Эти бриллианты, банкротства, драмы.
Эти погони. Эта раскачанная качель
жизни. Безумный маятник с амплитудой неудержимой.
Этот рождественский ледяной январь в иностранных лампочках,
этот великопостный апрель
в замороженных импортных овощах. Этот — летящий мимо —
век: его последняя мимикрия.
За исключением строки «приложиться к собственному народу», что в Библии означает умереть (очевидно, что поэтесса не это имела в виду, иначе какие же «европейские завоевания»?), да не вполне понятной в данном контексте «Шинели» века, вполне грамотное подражание Бродскому — этакий дамский вариант известного «Fin de Siècle» со всеми вытекающими из этого последствиями, как-то: чрезмерность и не оригинальность эпитетов, увлеченность внешним блеском, ресторациями (из купеческо-мещанского лексикона), виллами, балами, бриллиантами — ни Бродский, ни Ахматова даже в шутку не причислили бы все это к «европейским завоеваниям».

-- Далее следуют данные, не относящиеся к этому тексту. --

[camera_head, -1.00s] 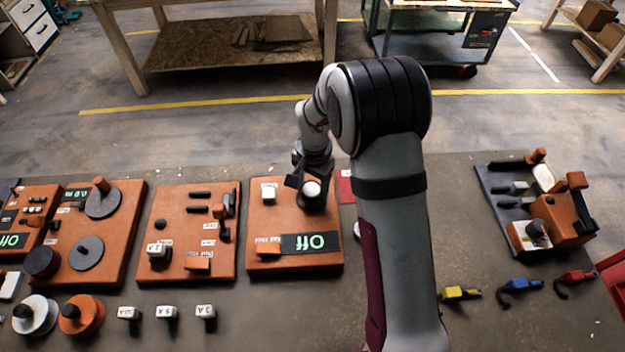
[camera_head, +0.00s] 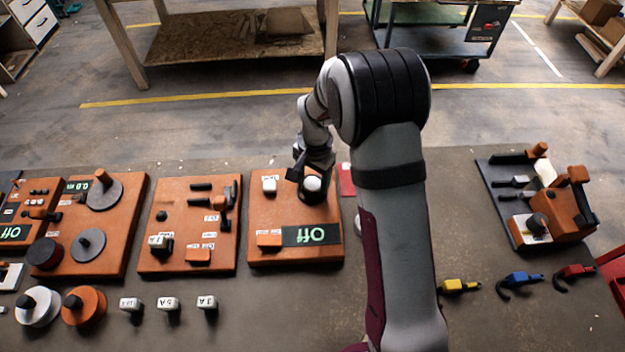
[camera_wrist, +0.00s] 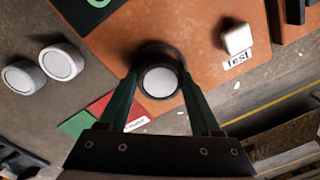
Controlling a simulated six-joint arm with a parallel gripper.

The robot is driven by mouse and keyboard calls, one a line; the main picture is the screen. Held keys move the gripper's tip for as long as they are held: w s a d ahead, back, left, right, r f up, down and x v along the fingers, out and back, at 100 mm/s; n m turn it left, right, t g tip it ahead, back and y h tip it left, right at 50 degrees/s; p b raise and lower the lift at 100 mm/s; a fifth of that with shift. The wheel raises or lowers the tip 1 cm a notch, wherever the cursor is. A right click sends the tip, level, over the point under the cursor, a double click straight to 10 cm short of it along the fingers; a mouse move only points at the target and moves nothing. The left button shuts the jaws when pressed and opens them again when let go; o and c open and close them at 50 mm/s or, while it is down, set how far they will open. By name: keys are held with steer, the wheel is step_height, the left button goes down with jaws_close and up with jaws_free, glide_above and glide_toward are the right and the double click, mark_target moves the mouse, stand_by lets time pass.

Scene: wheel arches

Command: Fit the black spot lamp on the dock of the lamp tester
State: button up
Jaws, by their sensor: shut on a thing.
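The lamp tester is an orange board (camera_head: 275,215) left of my arm, with a dark display (camera_head: 311,235) reading "Off" in green. My gripper (camera_head: 313,178) is over the board's far right part. It is shut on the black spot lamp (camera_head: 313,196), whose pale round lens (camera_head: 313,184) faces up. In the wrist view, the lens (camera_wrist: 160,82) and dark rim sit between the two fingers (camera_wrist: 158,100). The dock is hidden under the lamp, so I cannot tell whether the lamp is seated or just above it. A white "Test" button block (camera_wrist: 236,39) stands beside it.
Two pale round lamps (camera_wrist: 62,62) stand off the board in the wrist view. A red mat (camera_wrist: 110,104) and a green mat (camera_wrist: 78,124) lie by the board's edge. Another orange board (camera_head: 188,228) is close on the left. Hooked tools (camera_head: 518,284) lie at right.

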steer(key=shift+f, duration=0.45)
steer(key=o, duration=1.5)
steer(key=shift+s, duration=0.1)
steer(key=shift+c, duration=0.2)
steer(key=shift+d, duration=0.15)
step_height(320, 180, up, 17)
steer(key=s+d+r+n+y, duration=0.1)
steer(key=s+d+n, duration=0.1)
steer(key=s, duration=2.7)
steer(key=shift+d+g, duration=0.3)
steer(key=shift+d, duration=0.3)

Та же увлеченность внешними проявлениями бытия с попытками переписать Бродского на женский манер характерна и для более поздней поэзии Николаевой. Так, в «Арионе» № 1, 2004 помещено стихотворение, безусловно напоминающее «Я входил вместо дикого зверя в клетку…»:
Я одним глазком заглядывала в Бейрут,
и одной ногой зашагивала в Багдад,
и в Дамаск запускала руку, и был обут
в сапожищи Ливанских гор и багров закат…
А глаза закрою — он ярче горит стократ.
Я входила в Ерусалим под его звезду.
Целовала в белые камни, в старческий лоб
и в маслины, скукоженные в Гефсиманском саду,
в бугенвиль кровавый его, в острый иссоп.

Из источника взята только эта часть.